Learn from this ‘border walker’

Rick West Jr., former museum director and lawyer who protected American Indian heritage, will be elder-in-residence.

Richard West Jr.'s headshot with text of his name and subtext reading
(Image courtesy of UNC Creative)

Cheyenne. Son. Brother. Husband. Lawyer. Museum director.

W. Richard “Rick” West Jr., founding director and director emeritus of the Smithsonian Institution’s National Museum for the American Indian, will bring those identities and experiences to Carolina Feb. 19-23 as elder-in-residence.

The Elder-in-Residence Program, sponsored by the UNC American Indian Center and the American Indian and Indigenous studies concentration in the College of Arts and Sciences’ American studies department, brings respected American Indian elders to Carolina to foster cultural, academic, social and spiritual support for students and the campus community. Selected elders have come from all parts of the country and are chosen for their deep cultural knowledge and leadership in Native causes. The center will host drop-in conversations with West 2:30-3:30 p.m. Feb. 20 and 9:30-10:30 a.m. Feb. 21.

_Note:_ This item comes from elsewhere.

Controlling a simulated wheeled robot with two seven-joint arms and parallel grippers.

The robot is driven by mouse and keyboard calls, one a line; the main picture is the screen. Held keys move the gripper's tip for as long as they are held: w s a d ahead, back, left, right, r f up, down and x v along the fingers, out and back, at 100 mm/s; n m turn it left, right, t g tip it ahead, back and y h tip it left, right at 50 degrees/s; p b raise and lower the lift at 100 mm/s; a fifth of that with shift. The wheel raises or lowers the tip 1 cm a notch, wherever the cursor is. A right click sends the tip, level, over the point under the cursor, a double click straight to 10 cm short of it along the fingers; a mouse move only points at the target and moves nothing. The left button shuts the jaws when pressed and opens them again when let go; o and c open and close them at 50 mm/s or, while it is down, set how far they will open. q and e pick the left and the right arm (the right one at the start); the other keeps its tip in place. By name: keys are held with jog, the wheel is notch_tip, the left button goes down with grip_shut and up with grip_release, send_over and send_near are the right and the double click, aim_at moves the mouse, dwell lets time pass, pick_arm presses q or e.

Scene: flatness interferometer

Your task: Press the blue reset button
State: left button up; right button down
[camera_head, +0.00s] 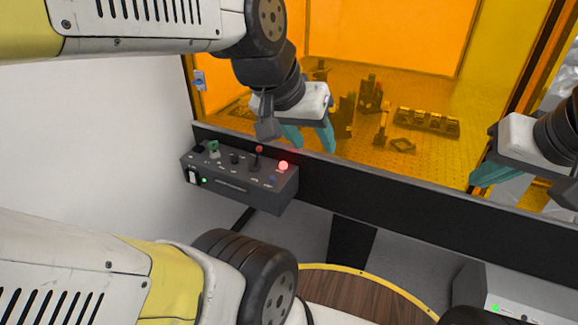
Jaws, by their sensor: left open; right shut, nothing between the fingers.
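The grey control box (285,197) is fixed below the orange window at the left. A small, dark blue button (272,179) shows on its top face near the right end, just in front of a glowing red light (283,166). It is small, so its details are unclear. My left gripper (311,142) has its teal fingers spread and empty, above and to the right of the box, apart from the button. My right gripper (476,181) is at the far right, shut with nothing in it, well away from the box.
The box also carries a red-topped lever (258,154), a green switch (214,149), a dark knob (235,158) and a white rocker switch (192,176). An orange window (380,45) with equipment behind it stands at the back. A round wooden stool top (355,292) is below.

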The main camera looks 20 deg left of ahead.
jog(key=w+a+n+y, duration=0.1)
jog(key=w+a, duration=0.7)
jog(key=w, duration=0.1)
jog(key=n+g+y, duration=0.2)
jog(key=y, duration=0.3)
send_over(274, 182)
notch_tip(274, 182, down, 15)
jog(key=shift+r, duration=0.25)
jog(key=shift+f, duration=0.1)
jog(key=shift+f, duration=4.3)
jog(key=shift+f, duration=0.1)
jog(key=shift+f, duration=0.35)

West will speak at the Ackland Art Museum on Feb. 21 at 4 p.m. The talk is sponsored by the UNC American Indian Center as part of the weeklong Elder-in-Residence Program and presented in connection with “Past Forward: Native American Art from Gilcrease Museum.” The event is free, but registration is required.

“During my time at UNC, I hope to communicate my optimism for the future,” West said. “Native people are in a renaissance. We have grasped the future, lived through the present, lived past the history and are ready to do things that pull the community together.”

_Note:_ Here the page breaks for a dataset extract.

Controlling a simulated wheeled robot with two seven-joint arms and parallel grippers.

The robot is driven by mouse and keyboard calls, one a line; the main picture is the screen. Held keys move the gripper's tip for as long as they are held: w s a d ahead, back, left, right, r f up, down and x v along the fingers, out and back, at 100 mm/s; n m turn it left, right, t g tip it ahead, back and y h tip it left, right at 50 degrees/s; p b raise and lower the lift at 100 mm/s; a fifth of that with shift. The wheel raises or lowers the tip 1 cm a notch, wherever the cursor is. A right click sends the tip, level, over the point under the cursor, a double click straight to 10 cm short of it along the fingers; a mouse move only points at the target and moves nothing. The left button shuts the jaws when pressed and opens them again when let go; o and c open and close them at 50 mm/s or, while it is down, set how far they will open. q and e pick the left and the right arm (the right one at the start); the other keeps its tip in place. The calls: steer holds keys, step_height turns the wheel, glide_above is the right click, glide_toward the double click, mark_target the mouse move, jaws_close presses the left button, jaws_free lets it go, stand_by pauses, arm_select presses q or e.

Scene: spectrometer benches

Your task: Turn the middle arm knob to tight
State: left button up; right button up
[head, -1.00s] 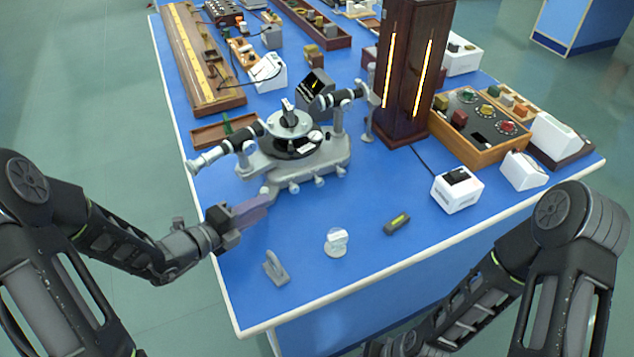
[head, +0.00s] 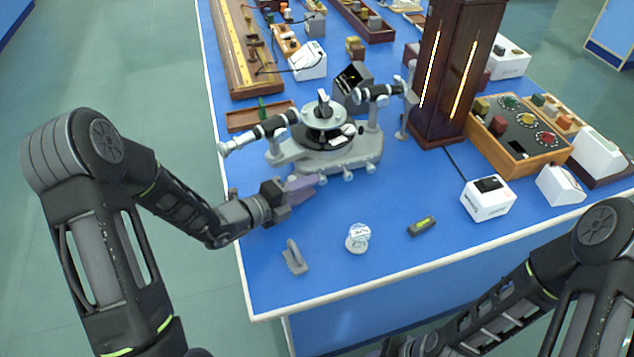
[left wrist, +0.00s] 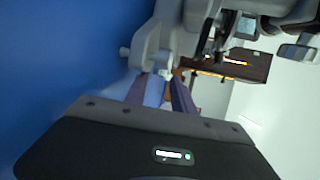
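The grey spectrometer (head: 350,160) stands on the blue bench with a round table and two black tubes. Several small pale knobs line its front edge, the central one (head: 347,176) among them; I cannot read whether any is tight. My left gripper (head: 302,187) is low over the bench at the front left of the base, its purple fingers pointing right, by the leftmost front knob (head: 323,180). In the left wrist view the two fingers (left wrist: 160,90) are apart, with a small pale part (left wrist: 176,73) near their tips; contact is unclear. My right gripper is out of view.
In front lie a grey bracket (head: 295,258), a clear round piece on a stand (head: 358,238) and a dark small device (head: 422,226). A white box (head: 488,198) and a dark wooden lamp column (head: 440,125) stand to the right. The front bench edge is mostly clear.

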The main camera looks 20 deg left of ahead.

The center’s support for and strengthening of Native community and the University’s growing Indigenous studies efforts are evidence of the renaissance, West said.

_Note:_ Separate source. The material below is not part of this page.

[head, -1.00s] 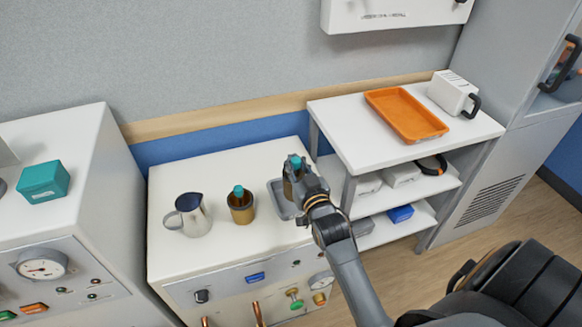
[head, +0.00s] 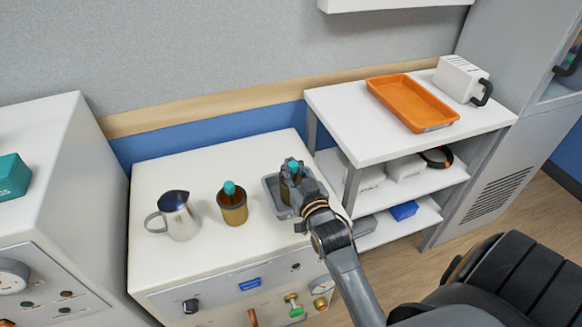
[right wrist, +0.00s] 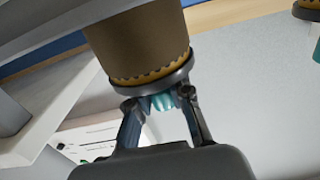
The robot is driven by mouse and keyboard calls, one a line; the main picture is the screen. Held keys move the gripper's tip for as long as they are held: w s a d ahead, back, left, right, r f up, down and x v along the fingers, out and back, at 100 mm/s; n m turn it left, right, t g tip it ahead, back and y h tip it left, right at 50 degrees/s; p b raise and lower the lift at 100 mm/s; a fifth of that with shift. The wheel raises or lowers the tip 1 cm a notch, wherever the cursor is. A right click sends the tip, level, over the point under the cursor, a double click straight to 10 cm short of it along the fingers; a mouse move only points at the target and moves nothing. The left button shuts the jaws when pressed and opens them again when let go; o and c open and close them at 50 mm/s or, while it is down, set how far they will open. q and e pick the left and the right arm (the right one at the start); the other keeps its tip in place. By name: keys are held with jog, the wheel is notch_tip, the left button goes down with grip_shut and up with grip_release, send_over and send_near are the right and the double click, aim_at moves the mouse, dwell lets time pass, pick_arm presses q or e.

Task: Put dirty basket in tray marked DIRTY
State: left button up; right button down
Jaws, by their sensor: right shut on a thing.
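My right gripper (head: 292,172) is shut on the teal knob (right wrist: 165,101) of a brown basket with a yellow, dark-spotted band (right wrist: 140,45). In the head view this basket is mostly hidden behind the gripper, over the small grey tray (head: 272,184) on the white cabinet; I cannot tell whether it touches the tray. An orange tray (head: 412,104) lies empty on the white shelf top. No DIRTY mark is legible. My left gripper is out of view.
A metal pitcher (head: 177,217) stands on the white cabinet (head: 165,265) left of the baskets. A white box with a black handle (head: 460,78) stands beside the orange tray. A teal box (head: 12,178) is at the far left. The cabinet's back is clear.

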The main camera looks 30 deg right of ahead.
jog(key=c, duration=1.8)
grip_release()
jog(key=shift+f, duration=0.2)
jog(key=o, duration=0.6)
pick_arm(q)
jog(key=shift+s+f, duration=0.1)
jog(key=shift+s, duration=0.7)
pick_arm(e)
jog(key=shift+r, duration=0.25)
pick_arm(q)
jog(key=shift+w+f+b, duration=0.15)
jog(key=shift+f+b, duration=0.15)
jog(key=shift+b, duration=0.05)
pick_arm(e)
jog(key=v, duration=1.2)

“Traditionally, museums situate Native peoples as existing only in the past,” said Danielle Hiraldo, American Indian Center director. “As UNC’s elder-in-residence, Rick West provides our campus community with the opportunity to learn about the ways Native peoples continue to use arts and material culture as expressions of who we are today. We look forward to him inviting us to consider how museums can support, rather than undermine, tribal sovereignty and self-determination.”

A border walker

A citizen of the Cheyenne Tribe in Oklahoma, West was born in San Bernardino, California, while his father was at sea for the U.S. Navy during World War II. After the war, the family moved to Muskogee, Oklahoma. They lived in a former mission school for Native students near family and community.

“Growing up for me was unique in that I am Native on my father’s side, but my mother was non-Native,” West said. His father, a painter and sculptor, and his mother, a musician, “were at a loss as to how that produced a lawyer, and my brother, who worked for a bank,” he said.

With a bachelor’s degree from the University of Redlands, a master’s degree from Harvard University and a law degree from Stanford Law School, West calls himself a “border walker.” He clerked for a U.S. Court of Appeals judge and worked in Washington, D.C., and New Mexico for 17 years as legal counsel to Indian tribes and organizations.

“I represented Native interests in a legal system that was not ours. I was close to where those worlds interacted,” West said. “That was about protecting the legal and constitutional prerogatives of tribes,”

As director of the National Museum for the American Indian, he served at a time of legal and constitutional reforms for the Native community and in how museums treated items belonging to Native descendants. “There was a long history of Native peoples having love-hate relationships with museums. We loved them because most of our stuff sat in them. We hated them for the same reason,” West said.

West also is president and CEO emeritus of the Autry Museum of the American West in Los Angeles and a peace chief of the Southern Cheyenne.